** begin Raw data **

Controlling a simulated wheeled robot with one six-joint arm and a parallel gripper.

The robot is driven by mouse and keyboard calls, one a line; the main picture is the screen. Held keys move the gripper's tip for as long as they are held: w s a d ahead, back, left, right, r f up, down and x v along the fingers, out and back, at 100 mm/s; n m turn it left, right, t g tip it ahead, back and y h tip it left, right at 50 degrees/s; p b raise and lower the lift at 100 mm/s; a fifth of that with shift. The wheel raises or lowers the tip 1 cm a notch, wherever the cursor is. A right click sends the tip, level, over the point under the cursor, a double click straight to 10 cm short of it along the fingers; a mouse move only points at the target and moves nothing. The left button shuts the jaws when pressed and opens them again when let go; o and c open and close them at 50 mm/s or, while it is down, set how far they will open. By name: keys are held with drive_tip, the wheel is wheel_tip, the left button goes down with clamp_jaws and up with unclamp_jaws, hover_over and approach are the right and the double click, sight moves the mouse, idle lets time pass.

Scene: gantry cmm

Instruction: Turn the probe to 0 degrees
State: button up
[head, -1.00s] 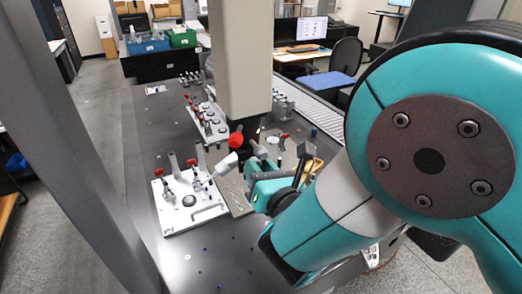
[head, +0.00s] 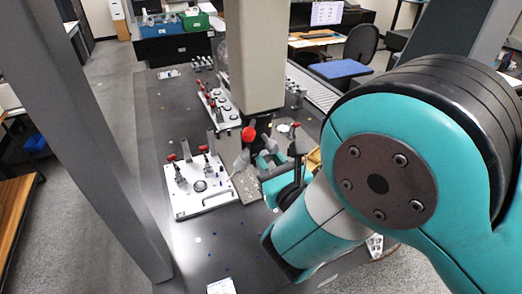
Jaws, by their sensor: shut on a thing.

** end Raw data **

▶ [Work required]:
Using the data above, write out every line exactly, leaving the images behind.

▶ [Answer to this task]:
Controlling a simulated wheeled robot with one six-joint arm and a parallel gripper.

The robot is driven by mouse and keyboard calls, one a line; the main picture is the screen. Held keys move the gripper's tip for as long as they are held: w s a d ahead, back, left, right, r f up, down and x v along the fingers, out and back, at 100 mm/s; n m turn it left, right, t g tip it ahead, back and y h tip it left, right at 50 degrees/s; p b raise and lower the lift at 100 mm/s; a fifth of that with shift. The wheel raises or lowers the tip 1 cm a notch, wherever the cursor is. A right click sends the tip, level, over the point under the cursor, a double click straight to 10 cm short of it along the fingers; a mouse move only points at the target and moves nothing. The left button shuts the jaws when pressed and opens them again when let go; o and c open and close them at 50 mm/s or, while it is down, set how far they will open. By name: keys are held with drive_tip, the wheel is wheel_tip, the left button goes down with clamp_jaws and up with unclamp_jaws, hover_over and approach are the right and the double click, sight moves the mouse, idle lets time pass.

Scene: gantry cmm

Instruction: Turn the probe to 0 degrees
State: button up
[head, -1.00s] 
[head, +0.00s] 
Jaws, by their sensor: shut on a thing.

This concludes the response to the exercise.